The problem with ambiguous grammars is they can impact both recognition accurary and recognition performance. Suppose a grammar covers a sentence that is highly ambiguous and another sentence which is not, but is phonetically close to the former. Since speech recognition engines limit their recognition search space, it is possible that the latter be pruned from the search space at the beginning of the recognition window even if it’s the one that would come up with the best score at the end of the recognition.
The other problem is recognition performance. All semantic tags are typically executed at the end of the recognition process, once the user has finished talking. If there are lots of identical hypotheses with the same score, the recognition engine will have to execute all tags (interpreted ECMAScript code), most of them being redundant and useless, thus causing longer delays in the speech application.
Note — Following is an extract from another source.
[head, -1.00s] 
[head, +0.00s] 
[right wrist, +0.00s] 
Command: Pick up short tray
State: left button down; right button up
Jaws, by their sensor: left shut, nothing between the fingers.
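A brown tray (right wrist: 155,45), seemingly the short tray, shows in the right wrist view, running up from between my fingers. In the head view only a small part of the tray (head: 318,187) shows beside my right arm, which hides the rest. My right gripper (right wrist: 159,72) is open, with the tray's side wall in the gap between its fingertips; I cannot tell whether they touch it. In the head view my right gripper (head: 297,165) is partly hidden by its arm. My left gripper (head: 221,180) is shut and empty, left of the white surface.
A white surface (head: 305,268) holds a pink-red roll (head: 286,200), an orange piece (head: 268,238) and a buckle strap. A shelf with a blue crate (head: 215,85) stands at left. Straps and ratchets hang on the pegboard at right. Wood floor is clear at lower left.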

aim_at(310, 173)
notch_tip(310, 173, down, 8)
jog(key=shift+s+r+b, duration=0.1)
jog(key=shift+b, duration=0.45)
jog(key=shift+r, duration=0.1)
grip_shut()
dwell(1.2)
Determining that a grammar is ambiguous (or not) is a very hard problem (it’s an undecidable problem). That means, whatever tool you use that’s supposed to decide for ambiguities will inevitably make mistakes. But that doesn’t mean there are no tools available to help detecting ambiguities. For instance, NuGram IDE will tell you if there are two or more different parses for a given sentence. And the sentence generator tool can also be configured to detect sentences that are ambiguous at the semantic level (sentences producing two or more different semantic values).


4 Comments
I think you’ll find a considerably simpler way to restructure the grammar is as follows (and for the reasons you outline this is how it should have been written in the first place):
Digit Digit Digit Digit ?(Digit ?(Digit ?(Digit ?(Digit))))
AKA:
$digit $digit $digit $digit [$digit [$digit [$digit [$digit]]]]
This puts the search network ‘exactly how it should be’ I reckon.
i.e. Digit 5 is optional,
then you can only have an (optional) Digit 6 following Digit 5,
And you can only have an (optional) Digit 7 following Digit 6,
…
…
(This completely ignores the Australian problem of “double two triple three” being a common phraseology – That creates a whole new problem and mandates a structure similar to the one you indicated in fact)
Cheers, and Hello from Australia.
P.S. Are you sure it’s an undecidable problem in this context? Not convinced.
Only if it has infinite loops/generation (Which is another very BAAAAAD idea in grammars)
If it’s not infinite, then you can always just do an exhaustive generate, and check every phrase for multiple parses.
That may not be practical for many non-trivial grammars (Billions of paths?), but I believe that puts most (all?) well structured (non-SLM) speech recognition grammar ambiguities in the decidable realm.
A more intelligent network traversal could probably find duplicates quite easily…
A classic, real-human linguistic grammar is probably where a real undecidable problem exists.
Or then again, I may not sufficiently understand what an undecidable problem is…
Who knows.
Hi Peter,
You are correct. Ambiguity detection is undecidable for context-free grammars in general. And most speech recognition engines only support regular grammars (no general recursion, although some kinds of loops), for which the ambiguity problem is decidable.
But decidable does not always mean easy to do. It may be easy to answer the question of ambiguity with a yes or no, but explaining why is not. As you pointed out, exhaustive “generate and test” is sometimes a good idea, but that’s not practical for non-trivial grammars. NuGram IDE provides a sophisticated sentence generation tool that we hope will eventually be used as the basis for an ambiguity detection tool.